# Objective:
Quote, please, the line with "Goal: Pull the", the line with "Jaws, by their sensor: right", and every line between them, exactly and with nothing else.

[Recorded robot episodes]
++++

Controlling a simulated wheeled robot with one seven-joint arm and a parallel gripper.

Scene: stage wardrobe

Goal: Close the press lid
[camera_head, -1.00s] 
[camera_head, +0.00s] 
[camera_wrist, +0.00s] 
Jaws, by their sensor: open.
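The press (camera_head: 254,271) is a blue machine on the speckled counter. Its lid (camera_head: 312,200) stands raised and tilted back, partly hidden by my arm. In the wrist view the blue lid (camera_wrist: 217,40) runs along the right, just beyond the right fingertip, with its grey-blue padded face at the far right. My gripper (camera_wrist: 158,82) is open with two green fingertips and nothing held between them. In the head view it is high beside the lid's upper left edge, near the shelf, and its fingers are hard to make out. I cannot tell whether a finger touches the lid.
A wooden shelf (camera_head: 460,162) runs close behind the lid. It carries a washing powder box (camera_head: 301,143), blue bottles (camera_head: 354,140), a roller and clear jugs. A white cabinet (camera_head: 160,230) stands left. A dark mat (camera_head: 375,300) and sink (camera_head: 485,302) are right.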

++++

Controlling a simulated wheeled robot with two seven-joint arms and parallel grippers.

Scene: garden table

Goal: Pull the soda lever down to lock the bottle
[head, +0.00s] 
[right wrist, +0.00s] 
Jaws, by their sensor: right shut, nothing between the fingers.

++++

# Task result:
Goal: Pull the soda lever down to lock the bottle
[head, +0.00s] 
[right wrist, +0.00s] 
Jaws, by their sensor: right shut, nothing between the fingers.

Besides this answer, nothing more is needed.